Cannes 2011 : ONCE UPON A TIME IN ANATOLIA / Critique

20-05-2011 - 23:37 - Par

De Nuri Bilge Ceylan. Sélection officielle, en compétition.


Synopsis : La vie dans une petite ville ressemble à un voyage dans les steppes. L’impression que quelquechose de « nouveau et différent » naît derrière chaque colline…

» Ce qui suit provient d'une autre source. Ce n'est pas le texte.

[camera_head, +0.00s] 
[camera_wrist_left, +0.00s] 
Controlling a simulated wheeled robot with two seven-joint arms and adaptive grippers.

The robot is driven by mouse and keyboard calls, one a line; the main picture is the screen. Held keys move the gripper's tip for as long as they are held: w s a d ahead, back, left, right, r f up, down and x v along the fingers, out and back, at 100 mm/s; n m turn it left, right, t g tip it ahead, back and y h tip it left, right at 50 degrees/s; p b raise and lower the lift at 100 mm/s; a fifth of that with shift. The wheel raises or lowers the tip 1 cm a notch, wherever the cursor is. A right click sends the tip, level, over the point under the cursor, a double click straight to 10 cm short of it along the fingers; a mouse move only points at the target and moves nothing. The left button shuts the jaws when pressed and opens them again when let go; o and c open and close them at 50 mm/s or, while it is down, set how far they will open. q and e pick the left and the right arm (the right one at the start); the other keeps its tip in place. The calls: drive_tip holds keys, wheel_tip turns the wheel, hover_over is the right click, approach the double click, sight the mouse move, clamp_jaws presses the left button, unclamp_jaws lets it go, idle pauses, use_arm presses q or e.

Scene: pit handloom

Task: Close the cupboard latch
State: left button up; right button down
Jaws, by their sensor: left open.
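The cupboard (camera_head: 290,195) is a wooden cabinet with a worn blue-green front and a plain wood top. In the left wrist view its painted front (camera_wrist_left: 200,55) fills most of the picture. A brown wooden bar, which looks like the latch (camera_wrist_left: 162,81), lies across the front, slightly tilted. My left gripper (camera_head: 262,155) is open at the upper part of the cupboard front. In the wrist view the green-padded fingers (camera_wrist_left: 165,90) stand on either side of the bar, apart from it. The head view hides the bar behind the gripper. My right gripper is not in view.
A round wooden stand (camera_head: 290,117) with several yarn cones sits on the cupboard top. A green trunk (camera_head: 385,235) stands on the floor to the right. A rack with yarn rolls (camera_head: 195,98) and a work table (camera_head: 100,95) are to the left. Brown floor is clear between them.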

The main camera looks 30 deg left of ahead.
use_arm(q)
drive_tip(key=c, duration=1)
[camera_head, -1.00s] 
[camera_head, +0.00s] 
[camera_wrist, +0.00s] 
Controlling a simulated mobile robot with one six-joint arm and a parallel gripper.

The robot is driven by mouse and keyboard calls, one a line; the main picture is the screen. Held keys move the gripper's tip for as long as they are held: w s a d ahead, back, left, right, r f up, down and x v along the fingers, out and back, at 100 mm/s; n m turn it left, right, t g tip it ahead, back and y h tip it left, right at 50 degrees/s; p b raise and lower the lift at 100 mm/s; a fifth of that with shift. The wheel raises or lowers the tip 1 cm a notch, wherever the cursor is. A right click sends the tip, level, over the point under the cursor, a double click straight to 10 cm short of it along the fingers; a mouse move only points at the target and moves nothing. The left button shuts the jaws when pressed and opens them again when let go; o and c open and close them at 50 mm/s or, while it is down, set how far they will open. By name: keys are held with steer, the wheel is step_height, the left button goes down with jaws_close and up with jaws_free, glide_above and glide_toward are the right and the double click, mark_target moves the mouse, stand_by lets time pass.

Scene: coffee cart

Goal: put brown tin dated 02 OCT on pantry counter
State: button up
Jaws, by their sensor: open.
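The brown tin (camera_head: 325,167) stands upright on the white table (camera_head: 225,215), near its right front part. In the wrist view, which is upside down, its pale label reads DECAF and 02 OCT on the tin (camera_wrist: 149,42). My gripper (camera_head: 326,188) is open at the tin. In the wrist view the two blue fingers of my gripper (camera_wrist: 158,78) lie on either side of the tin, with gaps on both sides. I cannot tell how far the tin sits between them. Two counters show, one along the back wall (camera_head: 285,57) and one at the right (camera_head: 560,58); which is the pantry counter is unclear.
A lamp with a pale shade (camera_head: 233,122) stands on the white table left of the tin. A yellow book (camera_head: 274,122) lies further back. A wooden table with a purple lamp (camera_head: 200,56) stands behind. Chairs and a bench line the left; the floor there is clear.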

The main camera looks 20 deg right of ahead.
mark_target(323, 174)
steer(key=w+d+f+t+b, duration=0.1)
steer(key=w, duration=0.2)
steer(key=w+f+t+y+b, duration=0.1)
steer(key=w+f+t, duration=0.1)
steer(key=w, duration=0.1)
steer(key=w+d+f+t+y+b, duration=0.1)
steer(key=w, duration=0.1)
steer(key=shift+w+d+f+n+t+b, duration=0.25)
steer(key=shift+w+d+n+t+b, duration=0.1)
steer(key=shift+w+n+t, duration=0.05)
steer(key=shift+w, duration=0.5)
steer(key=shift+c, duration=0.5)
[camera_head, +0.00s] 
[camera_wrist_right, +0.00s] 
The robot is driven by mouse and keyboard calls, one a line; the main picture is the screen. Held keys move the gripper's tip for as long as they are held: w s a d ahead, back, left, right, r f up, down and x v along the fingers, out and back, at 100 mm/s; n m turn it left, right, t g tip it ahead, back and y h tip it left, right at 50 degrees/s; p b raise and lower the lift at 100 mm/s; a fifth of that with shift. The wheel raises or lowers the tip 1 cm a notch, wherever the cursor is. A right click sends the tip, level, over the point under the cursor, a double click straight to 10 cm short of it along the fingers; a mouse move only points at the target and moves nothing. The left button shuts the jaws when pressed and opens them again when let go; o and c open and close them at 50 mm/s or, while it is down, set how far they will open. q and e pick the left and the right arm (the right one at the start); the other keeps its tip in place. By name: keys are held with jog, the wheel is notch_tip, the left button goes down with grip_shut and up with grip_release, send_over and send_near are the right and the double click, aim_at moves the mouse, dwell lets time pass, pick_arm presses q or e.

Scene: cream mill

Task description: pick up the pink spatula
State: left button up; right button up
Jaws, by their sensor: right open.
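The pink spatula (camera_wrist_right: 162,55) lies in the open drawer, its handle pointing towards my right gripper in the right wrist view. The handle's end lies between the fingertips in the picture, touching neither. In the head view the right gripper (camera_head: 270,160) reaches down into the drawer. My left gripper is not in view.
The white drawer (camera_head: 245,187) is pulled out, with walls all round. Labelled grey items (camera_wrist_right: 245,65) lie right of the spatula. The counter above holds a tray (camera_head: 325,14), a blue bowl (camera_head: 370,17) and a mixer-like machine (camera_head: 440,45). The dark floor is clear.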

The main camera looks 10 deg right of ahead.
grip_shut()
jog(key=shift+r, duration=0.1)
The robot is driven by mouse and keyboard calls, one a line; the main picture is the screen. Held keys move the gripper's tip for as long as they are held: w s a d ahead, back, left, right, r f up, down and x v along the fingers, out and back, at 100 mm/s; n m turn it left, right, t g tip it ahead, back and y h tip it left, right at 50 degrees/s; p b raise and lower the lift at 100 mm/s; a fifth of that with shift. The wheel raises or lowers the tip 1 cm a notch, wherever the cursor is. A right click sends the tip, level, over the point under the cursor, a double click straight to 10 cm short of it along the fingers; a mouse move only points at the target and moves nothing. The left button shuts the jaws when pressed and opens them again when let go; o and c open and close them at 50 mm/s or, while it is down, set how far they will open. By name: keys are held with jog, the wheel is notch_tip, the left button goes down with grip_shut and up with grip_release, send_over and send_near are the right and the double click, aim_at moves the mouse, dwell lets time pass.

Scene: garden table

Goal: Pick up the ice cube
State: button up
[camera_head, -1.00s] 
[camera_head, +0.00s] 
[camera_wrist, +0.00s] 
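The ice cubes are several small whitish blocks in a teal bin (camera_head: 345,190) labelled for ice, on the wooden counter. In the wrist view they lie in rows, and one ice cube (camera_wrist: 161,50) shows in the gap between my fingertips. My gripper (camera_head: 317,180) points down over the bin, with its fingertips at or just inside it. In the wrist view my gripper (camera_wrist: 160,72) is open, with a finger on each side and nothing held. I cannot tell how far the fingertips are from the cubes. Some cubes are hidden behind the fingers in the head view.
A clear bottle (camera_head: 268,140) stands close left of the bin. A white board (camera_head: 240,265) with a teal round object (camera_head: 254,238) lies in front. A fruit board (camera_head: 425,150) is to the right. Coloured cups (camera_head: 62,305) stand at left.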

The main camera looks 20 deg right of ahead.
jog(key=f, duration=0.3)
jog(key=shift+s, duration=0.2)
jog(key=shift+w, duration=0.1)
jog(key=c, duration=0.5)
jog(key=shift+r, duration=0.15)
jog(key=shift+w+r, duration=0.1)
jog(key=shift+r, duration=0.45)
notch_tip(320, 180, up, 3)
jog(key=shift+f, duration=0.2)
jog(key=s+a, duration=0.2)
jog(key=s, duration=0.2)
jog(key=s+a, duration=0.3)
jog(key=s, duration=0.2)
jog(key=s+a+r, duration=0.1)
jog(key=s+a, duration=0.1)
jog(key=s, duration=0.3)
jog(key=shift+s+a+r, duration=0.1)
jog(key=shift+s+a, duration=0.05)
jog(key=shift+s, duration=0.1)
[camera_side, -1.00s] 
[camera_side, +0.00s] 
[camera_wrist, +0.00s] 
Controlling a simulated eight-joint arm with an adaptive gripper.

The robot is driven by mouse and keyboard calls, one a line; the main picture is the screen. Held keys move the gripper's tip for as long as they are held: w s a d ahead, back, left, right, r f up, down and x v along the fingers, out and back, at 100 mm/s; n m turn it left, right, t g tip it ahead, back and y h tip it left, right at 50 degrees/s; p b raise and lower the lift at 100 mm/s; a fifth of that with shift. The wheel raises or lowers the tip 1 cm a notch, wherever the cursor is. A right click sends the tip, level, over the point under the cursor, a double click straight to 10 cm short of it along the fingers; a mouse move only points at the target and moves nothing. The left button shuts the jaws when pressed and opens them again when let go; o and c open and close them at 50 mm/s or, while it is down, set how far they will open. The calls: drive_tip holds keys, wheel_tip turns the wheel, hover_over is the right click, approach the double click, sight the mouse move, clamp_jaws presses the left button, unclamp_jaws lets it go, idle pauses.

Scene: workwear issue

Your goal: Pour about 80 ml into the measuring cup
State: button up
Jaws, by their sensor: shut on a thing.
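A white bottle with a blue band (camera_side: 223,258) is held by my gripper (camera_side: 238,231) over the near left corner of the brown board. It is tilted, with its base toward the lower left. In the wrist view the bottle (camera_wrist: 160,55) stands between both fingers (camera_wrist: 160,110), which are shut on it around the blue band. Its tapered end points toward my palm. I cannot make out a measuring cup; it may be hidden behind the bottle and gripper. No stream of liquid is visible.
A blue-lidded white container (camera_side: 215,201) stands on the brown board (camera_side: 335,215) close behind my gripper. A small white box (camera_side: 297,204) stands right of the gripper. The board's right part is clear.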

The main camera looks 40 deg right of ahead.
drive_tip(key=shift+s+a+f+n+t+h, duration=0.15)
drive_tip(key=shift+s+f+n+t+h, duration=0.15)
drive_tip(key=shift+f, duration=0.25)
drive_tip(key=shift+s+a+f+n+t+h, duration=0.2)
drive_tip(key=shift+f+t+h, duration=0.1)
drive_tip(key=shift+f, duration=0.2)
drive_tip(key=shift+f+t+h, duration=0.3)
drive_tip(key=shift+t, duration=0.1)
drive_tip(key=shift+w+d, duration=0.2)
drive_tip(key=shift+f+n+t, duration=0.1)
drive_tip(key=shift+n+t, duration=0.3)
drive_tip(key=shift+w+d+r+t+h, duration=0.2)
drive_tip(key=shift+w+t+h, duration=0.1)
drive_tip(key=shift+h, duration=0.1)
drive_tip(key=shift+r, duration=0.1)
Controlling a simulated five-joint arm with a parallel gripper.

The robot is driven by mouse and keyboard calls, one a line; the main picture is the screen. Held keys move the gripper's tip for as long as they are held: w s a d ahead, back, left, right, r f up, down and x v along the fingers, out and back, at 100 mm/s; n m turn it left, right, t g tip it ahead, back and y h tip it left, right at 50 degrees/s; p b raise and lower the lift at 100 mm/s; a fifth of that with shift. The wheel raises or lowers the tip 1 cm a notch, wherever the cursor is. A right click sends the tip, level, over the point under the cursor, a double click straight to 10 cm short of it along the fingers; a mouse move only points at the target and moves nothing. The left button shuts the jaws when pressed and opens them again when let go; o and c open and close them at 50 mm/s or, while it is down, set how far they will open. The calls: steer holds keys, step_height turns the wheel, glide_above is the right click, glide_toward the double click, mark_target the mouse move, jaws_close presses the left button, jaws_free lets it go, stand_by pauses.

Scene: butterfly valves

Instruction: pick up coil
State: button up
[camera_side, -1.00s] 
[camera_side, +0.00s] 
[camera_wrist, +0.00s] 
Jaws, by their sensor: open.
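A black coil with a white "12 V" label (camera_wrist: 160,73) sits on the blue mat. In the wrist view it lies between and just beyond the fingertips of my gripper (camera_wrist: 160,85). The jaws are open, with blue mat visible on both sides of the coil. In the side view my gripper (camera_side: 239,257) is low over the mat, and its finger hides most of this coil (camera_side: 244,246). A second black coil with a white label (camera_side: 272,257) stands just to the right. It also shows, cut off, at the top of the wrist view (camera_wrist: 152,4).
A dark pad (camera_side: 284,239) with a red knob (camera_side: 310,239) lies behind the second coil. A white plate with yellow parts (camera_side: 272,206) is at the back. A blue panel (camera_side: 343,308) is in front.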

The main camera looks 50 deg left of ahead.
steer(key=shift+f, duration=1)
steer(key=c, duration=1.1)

Pendant toute une nuit, un docteur, un procureur, un commissaire et toute leurs équipes, arpentent les steppes d’Anatolie aux côtés des deux suspects d’un meurtre afin de retrouver le lieu où ces derniers ont enterré leur victime. Voilà pour le pitch de ONCE UPON A TIME IN ANATOLIA, qui n’a donc pas grand-chose à voir avec celui fourni par la production avant Cannes, et qui, en dépit de son titre, n’est pas franchement un conte de fées ni un Sergio Leone-movie. On n’en attendait pas moins de Nuri Bilge Ceylan, grand cinéaste visuel, roi de la composition de cadre et de la photo chiadée, chantre d’un cinéma esthétique, mais très aride. D’aucuns diraient « ennuyeux ». Certes. Sauf qu’en dépit de leur langueur et de leur exigence intellectuelle extrême, les films de Ceylan ont souvent proposé de quoi nourrir les appétits des cinéphages, même ceux des plus récicents à son style. On se souvient encore avec émotion des plans lumineux et charnels, en HD, dans LES CLIMATS, ou de la réalisation sans faille des TROIS SINGES (Prix de la mise en scène en 2008). Sauf qu’avec ONCE UPON A TIME IN ANATOLIA, Ceylan renoue plutôt avec l’ennui profond qu’avait engendré chez nous son UZAK (Grand Prix sur la Croisette en 2003).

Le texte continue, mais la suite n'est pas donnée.